(Prompt):
Reproduce each line that includes the word "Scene".

*****

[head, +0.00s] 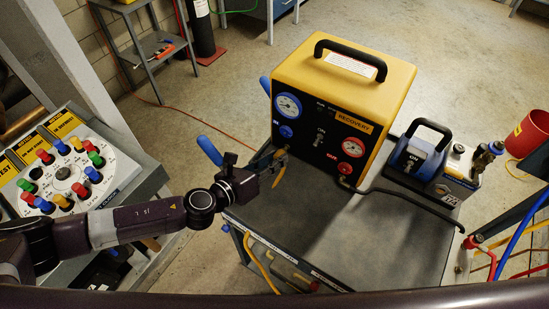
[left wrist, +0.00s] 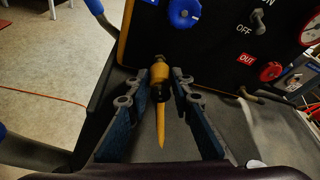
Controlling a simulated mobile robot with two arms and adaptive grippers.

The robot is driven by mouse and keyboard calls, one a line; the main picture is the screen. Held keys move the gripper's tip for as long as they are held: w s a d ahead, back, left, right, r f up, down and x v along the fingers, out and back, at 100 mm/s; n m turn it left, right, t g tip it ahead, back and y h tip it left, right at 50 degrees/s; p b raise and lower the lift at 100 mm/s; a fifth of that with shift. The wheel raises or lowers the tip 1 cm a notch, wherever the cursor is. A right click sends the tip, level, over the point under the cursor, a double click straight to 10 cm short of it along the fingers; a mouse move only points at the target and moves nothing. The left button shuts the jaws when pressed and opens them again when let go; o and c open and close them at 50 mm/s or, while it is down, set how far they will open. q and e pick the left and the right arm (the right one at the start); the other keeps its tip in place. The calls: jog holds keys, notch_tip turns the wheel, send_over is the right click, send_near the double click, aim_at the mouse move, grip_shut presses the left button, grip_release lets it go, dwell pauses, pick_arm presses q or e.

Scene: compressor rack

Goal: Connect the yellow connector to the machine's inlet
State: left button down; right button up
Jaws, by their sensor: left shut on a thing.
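The yellow recovery machine (head: 342,88) stands on a cart top, its black front panel facing me. The yellow connector (left wrist: 159,75) is upright in the left wrist view, with a yellow hose (left wrist: 160,125) tapering down from it. Its far end is close to the panel, below the blue knob (left wrist: 185,12). The inlet itself is hidden behind the connector, so I cannot tell whether they touch. My left gripper (head: 277,160) is at the panel's lower left, its fingers on either side of the connector in the left wrist view (left wrist: 155,92), shut on it. My right gripper is out of view.
A red knob marked OUT (left wrist: 271,72) and a black hose (head: 405,199) are right of the connector. A blue pump (head: 420,155) stands to the right on the cart top (head: 330,235). The cart top's front is clear. A valve panel (head: 65,180) is at left.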

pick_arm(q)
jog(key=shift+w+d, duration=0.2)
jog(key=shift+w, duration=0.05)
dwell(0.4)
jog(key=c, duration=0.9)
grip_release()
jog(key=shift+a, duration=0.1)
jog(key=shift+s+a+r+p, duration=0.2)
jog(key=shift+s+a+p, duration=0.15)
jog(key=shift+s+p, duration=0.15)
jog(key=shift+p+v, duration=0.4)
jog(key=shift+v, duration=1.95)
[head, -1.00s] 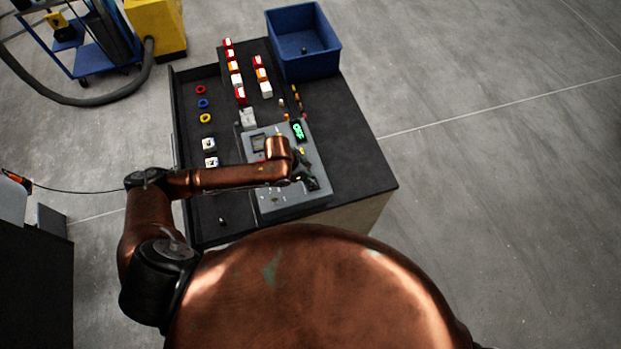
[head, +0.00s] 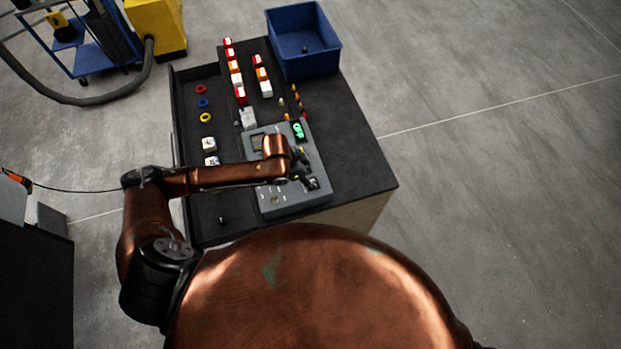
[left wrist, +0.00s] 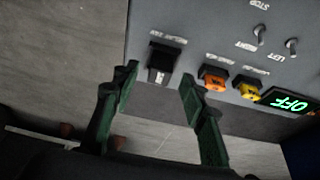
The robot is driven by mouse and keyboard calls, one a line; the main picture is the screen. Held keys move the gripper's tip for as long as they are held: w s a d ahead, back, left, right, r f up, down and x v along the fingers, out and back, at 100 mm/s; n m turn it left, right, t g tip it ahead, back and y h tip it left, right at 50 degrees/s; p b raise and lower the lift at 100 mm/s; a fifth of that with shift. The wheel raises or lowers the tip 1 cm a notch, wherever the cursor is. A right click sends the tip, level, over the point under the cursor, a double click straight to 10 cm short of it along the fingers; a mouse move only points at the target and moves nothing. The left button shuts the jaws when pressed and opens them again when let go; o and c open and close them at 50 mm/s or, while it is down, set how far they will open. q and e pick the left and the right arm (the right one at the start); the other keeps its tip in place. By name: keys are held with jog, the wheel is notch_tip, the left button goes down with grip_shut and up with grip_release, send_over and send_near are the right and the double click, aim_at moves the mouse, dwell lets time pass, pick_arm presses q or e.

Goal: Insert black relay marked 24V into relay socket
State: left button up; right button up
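A black block with a pale front face (left wrist: 161,66) sits at the grey control panel's lower edge in the left wrist view, under a small label. I cannot read a 24V mark or tell whether it is the relay, the socket or both together. The grey panel (head: 285,203) lies on the dark bench in the head view. My left gripper (left wrist: 159,73) is open, its two green fingers apart on either side of the block, with nothing visible held. In the head view the left gripper (head: 304,171) is over the panel's right part. My right gripper is out of view.
An orange connector (left wrist: 215,79), a yellow connector (left wrist: 249,88) and a green OFF display (left wrist: 290,102) line the panel beside the block. Coloured blocks (head: 234,73), rings (head: 203,103) and a blue bin (head: 303,42) stand farther back. The bench's right side is clear.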

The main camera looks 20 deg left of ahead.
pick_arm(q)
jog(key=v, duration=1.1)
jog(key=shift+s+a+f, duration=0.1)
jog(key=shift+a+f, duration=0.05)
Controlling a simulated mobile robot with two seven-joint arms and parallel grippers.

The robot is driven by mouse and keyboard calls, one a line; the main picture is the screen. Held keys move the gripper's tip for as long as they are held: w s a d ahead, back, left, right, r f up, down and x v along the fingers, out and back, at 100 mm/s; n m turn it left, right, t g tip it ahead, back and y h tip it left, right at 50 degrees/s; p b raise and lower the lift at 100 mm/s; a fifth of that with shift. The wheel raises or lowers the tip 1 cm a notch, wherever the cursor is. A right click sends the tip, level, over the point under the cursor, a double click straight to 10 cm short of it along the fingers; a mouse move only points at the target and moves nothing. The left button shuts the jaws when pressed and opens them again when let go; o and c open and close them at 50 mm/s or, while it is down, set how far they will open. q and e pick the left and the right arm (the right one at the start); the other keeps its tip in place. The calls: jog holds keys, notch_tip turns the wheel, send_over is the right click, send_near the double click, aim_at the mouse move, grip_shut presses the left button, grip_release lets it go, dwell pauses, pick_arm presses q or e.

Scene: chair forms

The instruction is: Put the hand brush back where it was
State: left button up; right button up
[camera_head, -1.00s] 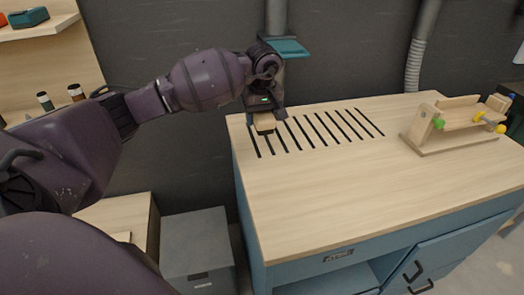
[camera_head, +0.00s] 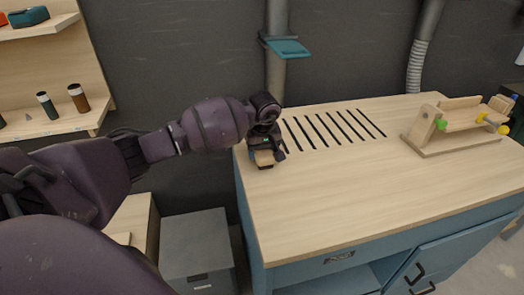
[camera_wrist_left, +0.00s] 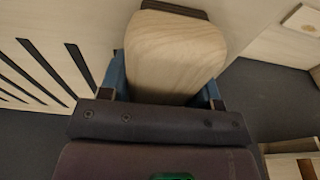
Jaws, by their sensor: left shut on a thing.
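The hand brush (camera_head: 264,158) has a pale wooden body and a dark bristle edge. My left gripper (camera_head: 266,153) is shut on it, at the left end of the workbench top and in front of the slots. In the left wrist view the wooden body of the hand brush (camera_wrist_left: 175,52) fills the space between the blue fingers of my left gripper (camera_wrist_left: 163,88), with dark bristles at its far end. I cannot tell whether the brush touches the bench top. My right gripper is not in view.
The workbench (camera_head: 340,190) has a row of dark slots at its back left and a wide clear top. A wooden jig (camera_head: 455,125) with green and yellow knobs stands at the right. A teal dustpan-like piece (camera_head: 288,48) is at the pipe behind. A grey cabinet (camera_head: 196,250) stands at left.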

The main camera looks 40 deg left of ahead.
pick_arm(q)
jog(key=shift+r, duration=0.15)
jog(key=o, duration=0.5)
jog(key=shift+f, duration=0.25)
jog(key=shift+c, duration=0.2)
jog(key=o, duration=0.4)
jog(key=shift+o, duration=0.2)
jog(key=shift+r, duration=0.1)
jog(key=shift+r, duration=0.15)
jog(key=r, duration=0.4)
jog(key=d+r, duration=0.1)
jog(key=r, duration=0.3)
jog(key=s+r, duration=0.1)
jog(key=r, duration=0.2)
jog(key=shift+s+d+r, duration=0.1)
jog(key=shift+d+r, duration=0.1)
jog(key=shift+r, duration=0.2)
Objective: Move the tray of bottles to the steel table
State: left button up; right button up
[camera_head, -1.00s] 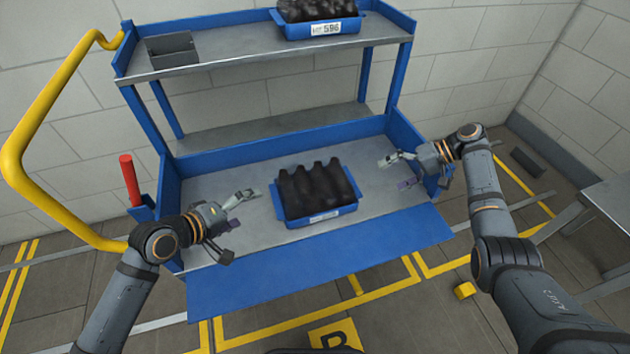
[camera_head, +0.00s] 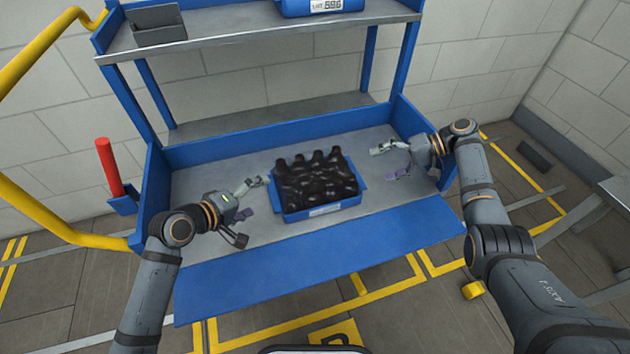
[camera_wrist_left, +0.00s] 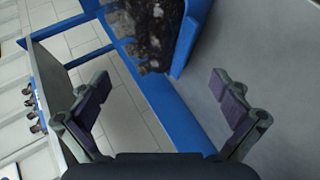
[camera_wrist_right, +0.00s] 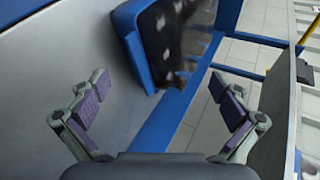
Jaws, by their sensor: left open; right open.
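A blue tray (camera_head: 322,211) packed with dark bottles (camera_head: 315,178) sits on the lower grey deck of a blue cart. My left gripper (camera_head: 253,197) is open beside the tray's left end. My right gripper (camera_head: 384,164) is open just off the tray's right end. Neither gripper holds anything. Each wrist view shows its open jaws with the tray beyond: its wall shows in the left wrist view (camera_wrist_left: 191,38) and the right wrist view (camera_wrist_right: 136,48). A grey metal table (camera_head: 617,188), likely the steel table, is cut off at the right edge.
The cart's upper shelf (camera_head: 240,28) carries a second blue tray (camera_head: 300,9) and a grey bin (camera_head: 157,24). A yellow handle (camera_head: 40,215) and a red cylinder (camera_head: 109,167) stand at left. A blue flap (camera_head: 320,268) spans the cart's front. Floor lies open between cart and table.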

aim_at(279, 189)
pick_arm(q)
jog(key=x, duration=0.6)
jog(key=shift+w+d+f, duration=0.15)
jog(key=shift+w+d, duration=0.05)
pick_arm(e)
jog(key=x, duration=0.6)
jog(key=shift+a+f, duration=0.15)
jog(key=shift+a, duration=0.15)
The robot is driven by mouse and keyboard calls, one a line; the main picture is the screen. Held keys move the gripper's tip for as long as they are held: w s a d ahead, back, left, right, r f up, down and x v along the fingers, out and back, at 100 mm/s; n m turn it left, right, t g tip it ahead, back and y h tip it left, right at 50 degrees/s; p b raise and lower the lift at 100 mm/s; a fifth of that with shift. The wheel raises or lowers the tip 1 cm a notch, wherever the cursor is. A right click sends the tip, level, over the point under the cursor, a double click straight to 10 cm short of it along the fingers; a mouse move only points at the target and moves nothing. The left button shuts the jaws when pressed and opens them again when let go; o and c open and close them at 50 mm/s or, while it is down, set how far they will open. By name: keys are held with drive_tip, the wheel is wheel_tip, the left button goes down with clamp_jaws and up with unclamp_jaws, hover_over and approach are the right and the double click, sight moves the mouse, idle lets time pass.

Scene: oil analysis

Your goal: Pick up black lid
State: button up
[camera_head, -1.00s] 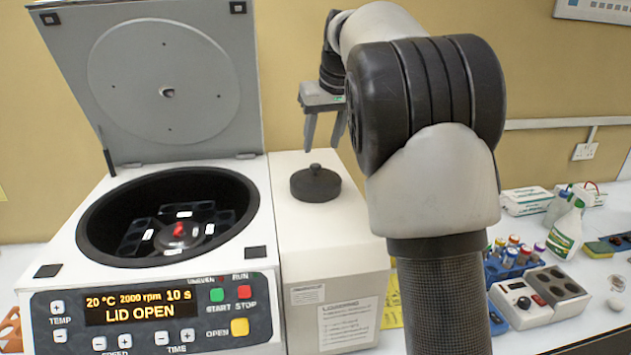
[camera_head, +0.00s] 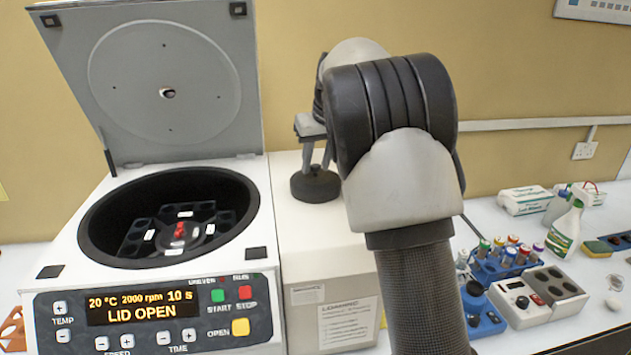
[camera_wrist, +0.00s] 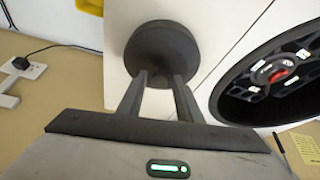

*****

(Exercise result):
Scene: compressor rack
Scene: chair forms
Scene: oil analysis

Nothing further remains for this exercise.